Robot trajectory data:
___

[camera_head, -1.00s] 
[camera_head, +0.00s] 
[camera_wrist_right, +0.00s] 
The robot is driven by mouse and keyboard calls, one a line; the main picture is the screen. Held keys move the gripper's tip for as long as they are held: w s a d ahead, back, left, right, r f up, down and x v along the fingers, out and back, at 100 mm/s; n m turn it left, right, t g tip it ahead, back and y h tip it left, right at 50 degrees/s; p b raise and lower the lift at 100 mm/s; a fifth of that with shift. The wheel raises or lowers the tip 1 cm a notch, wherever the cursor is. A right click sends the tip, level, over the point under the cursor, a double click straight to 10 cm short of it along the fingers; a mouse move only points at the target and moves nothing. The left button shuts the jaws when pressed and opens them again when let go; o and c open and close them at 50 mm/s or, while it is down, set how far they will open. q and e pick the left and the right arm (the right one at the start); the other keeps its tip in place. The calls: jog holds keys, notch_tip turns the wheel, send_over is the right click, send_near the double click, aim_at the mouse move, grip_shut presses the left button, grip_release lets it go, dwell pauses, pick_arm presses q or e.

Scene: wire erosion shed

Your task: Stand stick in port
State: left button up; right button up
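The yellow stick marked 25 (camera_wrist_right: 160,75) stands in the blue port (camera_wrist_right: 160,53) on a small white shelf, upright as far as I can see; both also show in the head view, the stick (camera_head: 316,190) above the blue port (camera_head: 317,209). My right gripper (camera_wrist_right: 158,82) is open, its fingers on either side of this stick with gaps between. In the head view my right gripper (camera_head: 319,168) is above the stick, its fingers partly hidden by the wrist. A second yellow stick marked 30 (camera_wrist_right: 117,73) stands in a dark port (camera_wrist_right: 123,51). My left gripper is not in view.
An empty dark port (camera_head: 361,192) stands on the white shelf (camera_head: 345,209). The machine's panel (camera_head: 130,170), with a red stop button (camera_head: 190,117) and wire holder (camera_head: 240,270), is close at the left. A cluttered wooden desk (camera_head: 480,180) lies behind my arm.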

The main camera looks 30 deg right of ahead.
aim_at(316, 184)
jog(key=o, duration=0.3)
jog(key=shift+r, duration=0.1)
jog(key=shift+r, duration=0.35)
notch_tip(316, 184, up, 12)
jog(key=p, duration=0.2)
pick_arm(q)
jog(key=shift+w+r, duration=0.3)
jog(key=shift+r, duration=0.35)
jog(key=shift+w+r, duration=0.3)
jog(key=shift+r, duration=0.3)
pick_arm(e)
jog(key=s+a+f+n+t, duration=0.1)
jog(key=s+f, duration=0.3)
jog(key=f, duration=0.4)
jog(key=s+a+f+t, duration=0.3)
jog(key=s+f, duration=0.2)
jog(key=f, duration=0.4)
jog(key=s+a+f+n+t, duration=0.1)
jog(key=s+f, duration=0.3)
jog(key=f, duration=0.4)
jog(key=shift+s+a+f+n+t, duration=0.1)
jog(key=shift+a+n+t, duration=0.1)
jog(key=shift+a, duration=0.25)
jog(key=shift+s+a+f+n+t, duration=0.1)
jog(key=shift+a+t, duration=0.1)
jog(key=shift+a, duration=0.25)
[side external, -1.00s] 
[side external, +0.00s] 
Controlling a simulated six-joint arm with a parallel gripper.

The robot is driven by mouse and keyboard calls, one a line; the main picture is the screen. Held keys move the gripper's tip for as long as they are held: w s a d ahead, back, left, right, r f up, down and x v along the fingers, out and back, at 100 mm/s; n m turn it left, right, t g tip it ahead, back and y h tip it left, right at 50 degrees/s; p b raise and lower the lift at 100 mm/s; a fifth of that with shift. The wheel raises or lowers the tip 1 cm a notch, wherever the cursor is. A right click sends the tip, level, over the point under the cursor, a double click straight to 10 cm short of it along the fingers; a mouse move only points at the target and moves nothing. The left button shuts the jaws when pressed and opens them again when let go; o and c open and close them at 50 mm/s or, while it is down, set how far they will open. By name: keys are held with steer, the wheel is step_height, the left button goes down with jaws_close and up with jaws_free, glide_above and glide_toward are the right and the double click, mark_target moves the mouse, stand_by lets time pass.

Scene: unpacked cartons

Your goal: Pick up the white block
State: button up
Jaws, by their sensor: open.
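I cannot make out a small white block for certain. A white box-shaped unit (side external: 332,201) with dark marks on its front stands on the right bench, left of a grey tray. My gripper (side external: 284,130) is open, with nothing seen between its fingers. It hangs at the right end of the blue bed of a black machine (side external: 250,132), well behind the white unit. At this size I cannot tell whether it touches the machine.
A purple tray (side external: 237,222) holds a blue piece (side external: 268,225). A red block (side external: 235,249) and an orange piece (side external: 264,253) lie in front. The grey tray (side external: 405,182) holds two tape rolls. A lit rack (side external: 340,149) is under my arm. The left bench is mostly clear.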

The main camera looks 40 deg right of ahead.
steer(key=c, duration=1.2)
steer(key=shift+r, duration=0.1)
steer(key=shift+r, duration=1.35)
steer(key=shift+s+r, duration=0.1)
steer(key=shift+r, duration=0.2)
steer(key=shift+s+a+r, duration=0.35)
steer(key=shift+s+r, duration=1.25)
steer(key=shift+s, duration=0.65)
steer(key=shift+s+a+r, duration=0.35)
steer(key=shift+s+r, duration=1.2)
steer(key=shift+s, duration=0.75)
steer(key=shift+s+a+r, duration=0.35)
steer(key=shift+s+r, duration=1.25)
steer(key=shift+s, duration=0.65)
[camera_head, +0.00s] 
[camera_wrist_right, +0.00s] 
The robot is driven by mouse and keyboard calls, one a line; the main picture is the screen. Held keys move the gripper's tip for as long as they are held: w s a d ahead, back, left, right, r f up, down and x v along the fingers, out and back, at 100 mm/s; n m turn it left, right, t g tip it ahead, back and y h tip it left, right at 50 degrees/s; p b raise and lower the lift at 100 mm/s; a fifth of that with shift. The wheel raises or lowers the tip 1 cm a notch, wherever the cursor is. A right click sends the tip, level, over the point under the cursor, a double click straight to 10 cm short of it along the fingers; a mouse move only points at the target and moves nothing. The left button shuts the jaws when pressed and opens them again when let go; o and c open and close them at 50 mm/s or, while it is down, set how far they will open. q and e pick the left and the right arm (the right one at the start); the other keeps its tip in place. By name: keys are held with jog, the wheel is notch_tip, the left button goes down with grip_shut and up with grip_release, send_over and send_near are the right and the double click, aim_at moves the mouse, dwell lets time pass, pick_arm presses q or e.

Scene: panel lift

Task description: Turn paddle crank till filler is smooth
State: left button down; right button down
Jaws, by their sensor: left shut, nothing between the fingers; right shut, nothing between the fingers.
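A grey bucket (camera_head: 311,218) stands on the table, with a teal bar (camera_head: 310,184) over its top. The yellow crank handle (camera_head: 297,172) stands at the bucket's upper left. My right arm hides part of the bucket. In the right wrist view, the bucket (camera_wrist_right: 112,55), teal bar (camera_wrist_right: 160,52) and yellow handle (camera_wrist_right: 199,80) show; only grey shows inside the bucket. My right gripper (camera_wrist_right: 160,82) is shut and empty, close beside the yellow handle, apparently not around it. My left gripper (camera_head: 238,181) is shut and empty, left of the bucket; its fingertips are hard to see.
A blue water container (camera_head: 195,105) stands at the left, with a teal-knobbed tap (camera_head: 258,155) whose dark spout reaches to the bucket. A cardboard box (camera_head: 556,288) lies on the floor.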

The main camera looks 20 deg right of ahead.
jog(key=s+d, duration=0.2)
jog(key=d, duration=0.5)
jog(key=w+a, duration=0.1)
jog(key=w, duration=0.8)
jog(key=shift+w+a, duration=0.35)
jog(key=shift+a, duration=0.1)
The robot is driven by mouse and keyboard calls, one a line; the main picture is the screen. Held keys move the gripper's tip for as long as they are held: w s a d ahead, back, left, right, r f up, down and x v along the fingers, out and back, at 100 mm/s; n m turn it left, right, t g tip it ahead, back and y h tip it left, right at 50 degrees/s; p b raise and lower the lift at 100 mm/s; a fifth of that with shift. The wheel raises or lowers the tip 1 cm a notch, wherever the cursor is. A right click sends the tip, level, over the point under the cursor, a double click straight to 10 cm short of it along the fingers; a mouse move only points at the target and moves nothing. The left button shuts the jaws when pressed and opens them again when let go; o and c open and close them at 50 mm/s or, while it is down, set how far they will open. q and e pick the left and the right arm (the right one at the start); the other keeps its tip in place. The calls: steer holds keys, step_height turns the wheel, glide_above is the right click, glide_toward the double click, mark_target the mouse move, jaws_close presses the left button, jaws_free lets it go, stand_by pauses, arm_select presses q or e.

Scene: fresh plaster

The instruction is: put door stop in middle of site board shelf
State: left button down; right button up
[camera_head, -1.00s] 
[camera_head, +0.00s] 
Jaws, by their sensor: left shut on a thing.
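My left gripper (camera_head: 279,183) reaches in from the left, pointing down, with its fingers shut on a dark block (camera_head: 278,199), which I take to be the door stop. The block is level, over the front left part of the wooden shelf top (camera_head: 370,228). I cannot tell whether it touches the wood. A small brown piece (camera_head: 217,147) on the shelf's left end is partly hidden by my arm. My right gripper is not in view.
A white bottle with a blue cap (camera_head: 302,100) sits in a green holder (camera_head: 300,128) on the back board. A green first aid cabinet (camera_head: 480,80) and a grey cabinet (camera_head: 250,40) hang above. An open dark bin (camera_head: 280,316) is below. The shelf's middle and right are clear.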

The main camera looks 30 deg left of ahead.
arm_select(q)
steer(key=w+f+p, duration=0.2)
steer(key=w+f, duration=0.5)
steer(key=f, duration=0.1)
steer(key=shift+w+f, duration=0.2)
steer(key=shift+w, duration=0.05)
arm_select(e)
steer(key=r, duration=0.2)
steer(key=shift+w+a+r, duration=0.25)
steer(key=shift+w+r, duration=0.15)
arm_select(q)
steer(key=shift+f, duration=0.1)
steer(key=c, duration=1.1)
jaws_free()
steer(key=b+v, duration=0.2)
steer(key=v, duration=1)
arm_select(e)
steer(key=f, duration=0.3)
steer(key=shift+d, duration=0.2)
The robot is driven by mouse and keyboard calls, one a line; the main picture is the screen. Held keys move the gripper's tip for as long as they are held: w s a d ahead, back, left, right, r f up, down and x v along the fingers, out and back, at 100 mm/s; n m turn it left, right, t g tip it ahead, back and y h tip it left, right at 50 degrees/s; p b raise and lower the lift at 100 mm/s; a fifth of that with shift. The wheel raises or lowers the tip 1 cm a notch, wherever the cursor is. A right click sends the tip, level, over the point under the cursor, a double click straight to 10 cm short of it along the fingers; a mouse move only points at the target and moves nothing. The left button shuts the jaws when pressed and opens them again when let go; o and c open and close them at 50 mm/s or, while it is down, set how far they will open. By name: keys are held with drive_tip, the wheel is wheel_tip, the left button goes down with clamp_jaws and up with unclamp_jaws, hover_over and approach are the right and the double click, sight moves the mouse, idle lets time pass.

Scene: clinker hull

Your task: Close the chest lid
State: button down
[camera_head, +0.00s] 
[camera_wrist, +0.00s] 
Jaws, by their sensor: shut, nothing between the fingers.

___

* Exercise aim: Above are the records. Print exactly, and only, the lines from the line with "arm_select presses q or e." to the line with "Scene: fresh plaster", both inclusive.

* The completed task:
The robot is driven by mouse and keyboard calls, one a line; the main picture is the screen. Held keys move the gripper's tip for as long as they are held: w s a d ahead, back, left, right, r f up, down and x v along the fingers, out and back, at 100 mm/s; n m turn it left, right, t g tip it ahead, back and y h tip it left, right at 50 degrees/s; p b raise and lower the lift at 100 mm/s; a fifth of that with shift. The wheel raises or lowers the tip 1 cm a notch, wherever the cursor is. A right click sends the tip, level, over the point under the cursor, a double click straight to 10 cm short of it along the fingers; a mouse move only points at the target and moves nothing. The left button shuts the jaws when pressed and opens them again when let go; o and c open and close them at 50 mm/s or, while it is down, set how far they will open. q and e pick the left and the right arm (the right one at the start); the other keeps its tip in place. The calls: steer holds keys, step_height turns the wheel, glide_above is the right click, glide_toward the double click, mark_target the mouse move, jaws_close presses the left button, jaws_free lets it go, stand_by pauses, arm_select presses q or e.

Scene: fresh plaster

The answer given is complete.